A Reuters headline proclaims today that
New Yahoo CEO lacks Web and deal-making chops." The story then goes on to note in paragraph 5 that "(Carol Bartz) is credited with increasing Autodesk's revenue from $285 million to $1.5 billion during her 14-year tenure, as well as diversifying its business. Bartz, 60, built the company by buying small and medium-sized businesses.
Accordingly, she quadrupled revenues through her "deal-making chops." You know, the ones the headline says she lacks.
Yahoo! is a company whose market value, at nearly $17 billion, would appear to be undervalued given the assets in its portfolio. With annual revenue of $7 billion it is valued at little more than twice sales, low for a tech company. For example Google is valued at nearly 5 times sales. Yahoo! has relatively little debt, and generates $500,000 in revenue per employee. GE generates $143,000 per employee, and Microsoft around $600,000.
Yahoo!'s HotJobs is equivalent to Monster, whose market cap is $1.2 billion. The dating site Match.com is worth at least $2 billion, and Yahoo!
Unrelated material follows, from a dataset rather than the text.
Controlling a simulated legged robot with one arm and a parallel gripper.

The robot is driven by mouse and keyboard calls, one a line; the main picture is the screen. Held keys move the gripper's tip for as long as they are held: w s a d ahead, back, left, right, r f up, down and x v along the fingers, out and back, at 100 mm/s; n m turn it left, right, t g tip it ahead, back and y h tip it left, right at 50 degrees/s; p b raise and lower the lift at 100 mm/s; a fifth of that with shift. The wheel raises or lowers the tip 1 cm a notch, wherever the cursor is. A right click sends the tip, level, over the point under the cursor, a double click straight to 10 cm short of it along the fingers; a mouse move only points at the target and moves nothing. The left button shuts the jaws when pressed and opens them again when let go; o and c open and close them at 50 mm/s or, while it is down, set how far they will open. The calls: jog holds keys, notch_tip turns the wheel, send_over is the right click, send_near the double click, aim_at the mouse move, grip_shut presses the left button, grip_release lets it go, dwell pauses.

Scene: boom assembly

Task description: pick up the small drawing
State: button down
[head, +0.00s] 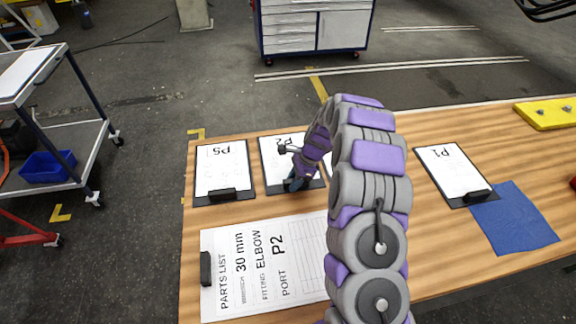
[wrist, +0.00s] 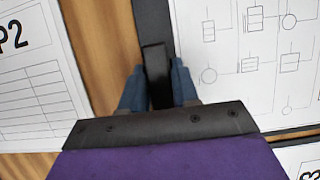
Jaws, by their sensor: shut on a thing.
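The small drawing marked P2 (head: 276,155) is a white sheet on a dark clipboard at the table's back edge, left of centre. It also shows in the wrist view (wrist: 245,60), with a diagram of boxes and circles. My gripper (head: 293,184) is at the clipboard's near edge. In the wrist view its two blue-grey fingers (wrist: 158,88) are shut on the black clip (wrist: 155,60), one on each side. The board looks flat on the table; I cannot tell whether it is lifted at all. My arm hides part of the area to its right.
The large parts list (head: 262,268) lies in front. Clipboard P5 (head: 222,168) lies to the left, P1 (head: 450,170) to the right by a blue mat (head: 513,220). Another clipboard (wrist: 300,155) is close by, mostly hidden. A yellow bar (head: 548,113) lies far right. The wooden table (head: 420,245) is bare between.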

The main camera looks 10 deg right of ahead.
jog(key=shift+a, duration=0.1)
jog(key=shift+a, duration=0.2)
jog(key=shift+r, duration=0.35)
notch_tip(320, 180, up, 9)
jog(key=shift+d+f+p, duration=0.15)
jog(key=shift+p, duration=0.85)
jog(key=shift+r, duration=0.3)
Personals is worth at least half that. Other than Bloomberg, whose terminals are $1,500 per month, I believe Yahoo! Finance leads the financial research space.
Yahoo!'s photo sharing site Flickr kills Googles Picasa. Yahoo! has just not been able to figure out a good way to monetize it yet. When they do, watch out. People spend way too much time on Flickr, myself included.
The list of Web properties in their portfolio goes on, and I haven't even brought up search, where Yahoo! is second to Google. In that market, second is not a bad place to be. Especially once Yahoo! gets its ad placement service easier to use. My point, obviously, is that Yahoo! is undervalued.
Pressure will be put on Ms. Bartz to quickly make a deal with Microsoft on search, given the scuttled deal under CEO Yang, who famously turned down around $40 billion for Yahoo!. But before she does so, she should take a look at MSFT's new pride and joy Songsmith, and ask herself if she really wants to be in business with a company who would, with a straight face, bring out such a software abortion. Do a search on "Songsmith and David Lee Roth" and you'll see what I mean.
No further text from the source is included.